Esos sujetos, que hasta bien entrado en años no los conocían
en ningún sitio, de la noche a la mañana, cuando lograron
éxito en cualquier actividad, dejaron de pisar la tierra,
como si con sus triunfos en los negocios, en la política o
como vendedores de arropías, hubieran adquirido el
privilegio de suspenderse a pocos centímetros de cualquier
suelo.
Una vez que tales individuos perdieron el oremus, se les
nublaron las ideas y comenzaron a descender en popularidad,
la gente empezó a observarles detenidamente, a fin de
averiguar por qué razón los tales les había estado engañando
con tanta facilidad y durante tantísimo tiempo.
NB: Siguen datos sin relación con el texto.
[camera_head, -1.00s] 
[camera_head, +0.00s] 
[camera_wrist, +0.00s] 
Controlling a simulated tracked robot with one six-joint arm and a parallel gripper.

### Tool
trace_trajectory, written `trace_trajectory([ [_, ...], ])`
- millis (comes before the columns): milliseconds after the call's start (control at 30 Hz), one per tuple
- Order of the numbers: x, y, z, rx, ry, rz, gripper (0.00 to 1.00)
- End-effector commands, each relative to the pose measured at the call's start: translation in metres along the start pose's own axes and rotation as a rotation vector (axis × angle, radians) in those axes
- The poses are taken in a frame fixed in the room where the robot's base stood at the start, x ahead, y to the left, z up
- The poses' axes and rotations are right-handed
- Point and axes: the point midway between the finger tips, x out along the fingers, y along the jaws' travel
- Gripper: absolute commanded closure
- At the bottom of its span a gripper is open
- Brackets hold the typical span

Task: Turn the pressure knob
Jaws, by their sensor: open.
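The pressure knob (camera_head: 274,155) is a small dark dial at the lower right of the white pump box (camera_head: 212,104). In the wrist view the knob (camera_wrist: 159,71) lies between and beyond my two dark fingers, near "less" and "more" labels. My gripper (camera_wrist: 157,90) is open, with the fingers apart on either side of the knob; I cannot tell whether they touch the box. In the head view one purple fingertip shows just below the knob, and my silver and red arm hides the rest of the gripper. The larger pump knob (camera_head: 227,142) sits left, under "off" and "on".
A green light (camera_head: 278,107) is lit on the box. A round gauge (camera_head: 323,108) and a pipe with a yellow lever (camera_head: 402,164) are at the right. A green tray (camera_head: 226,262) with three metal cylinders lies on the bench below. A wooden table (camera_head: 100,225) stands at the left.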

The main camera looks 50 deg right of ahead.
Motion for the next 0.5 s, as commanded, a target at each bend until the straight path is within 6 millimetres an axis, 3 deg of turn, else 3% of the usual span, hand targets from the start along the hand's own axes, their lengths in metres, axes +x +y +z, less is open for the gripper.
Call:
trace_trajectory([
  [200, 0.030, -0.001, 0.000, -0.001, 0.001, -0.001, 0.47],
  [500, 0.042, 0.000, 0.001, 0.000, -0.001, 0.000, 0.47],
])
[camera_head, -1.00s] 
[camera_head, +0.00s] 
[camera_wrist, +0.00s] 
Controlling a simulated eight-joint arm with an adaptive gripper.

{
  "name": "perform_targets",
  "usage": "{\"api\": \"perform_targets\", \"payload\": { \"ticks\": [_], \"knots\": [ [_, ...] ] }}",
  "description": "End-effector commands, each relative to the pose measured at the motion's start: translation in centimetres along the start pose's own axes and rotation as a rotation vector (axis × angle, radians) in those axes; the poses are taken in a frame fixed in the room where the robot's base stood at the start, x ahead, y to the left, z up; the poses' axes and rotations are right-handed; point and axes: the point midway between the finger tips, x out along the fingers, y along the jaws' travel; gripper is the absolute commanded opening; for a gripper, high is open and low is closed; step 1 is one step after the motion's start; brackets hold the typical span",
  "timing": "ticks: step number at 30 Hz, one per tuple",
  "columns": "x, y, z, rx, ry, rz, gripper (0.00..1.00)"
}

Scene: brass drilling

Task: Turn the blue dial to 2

Porque la gente es muy dada a echarse en los brazos de
cualquier tío que aparente ser como no es. Es decir, que
tenga la habilidad suficiente para ser tenido como la
persona más sencilla del mundo, la de mejor talante, la que
pone una cara de bondad que para sí la hubiera querido
cualquier aspirante a ser beatificado. Un tío que saluda sin
cesar aunque ni siquiera distinga a los saludados.
Ahora bien, en cuanto la gente se percata de que todas las
actuaciones del tío son pantomimas -farsa o simulación-, las
cañas se van volviendo lanzas y, sin prisas pero sin pausas,
la entrega incondicional hacia esa persona se acaba
convirtiendo en rechazo casi generalizado. Un rechazo
monumental. Y es entonces cuando principia el calvario para
quien no supo darse cuenta de que las mentiras tienen las
patas muy corta.
Cuando se vive en la cresta de la ola, pocas expresiones tan
exactas para definir la altura y la precariedad simultáneas
de quien sube como la espuma, en cualquier faceta de la
vida, impulsado por una fuerza ajena, hay que hacer todo lo
posible para no desplomarse.
Yo entiendo que en la cresta de la ola hay soledad y
vértigo. Y que no se puede ni se debe contentar a todo el
mundo. Pero tampoco traicionar a nadie por miedo al qué
dirán los demás. Por un miedo absurdo que invita a demostrar
que se está en posesión del valor suficiente como para
cometer un desatino contra quien menos lo merece. Por el
mero hecho de que esta persona sea odiada por adversarios
que cuentan con el apoyo de otros medios que arden en deseos
de acabar con la hegemonía de una autoridad que, en el
momento menos indicado, se ha rodeado de personas con poca
capacidad para mantenerse firme ante los embates de los
contrarios. Simple y llanamente, porque los contrarios
amenazan con convertir la vida política en un escándalo
diario.
El miedo atenaza. Y los miedosos, además de salir mal
librados, han de hacer frente al olor que despiden. Un olor
nada grato. En esta vida, cuando uno tiene la suerte de
contar con el poder suficiente para poder darle categoría al
cargo que ocupa, conviene no tomar decisiones pueriles. Pues
si las toma, quedará ya retratado de por vida como alguien
cortito de valor.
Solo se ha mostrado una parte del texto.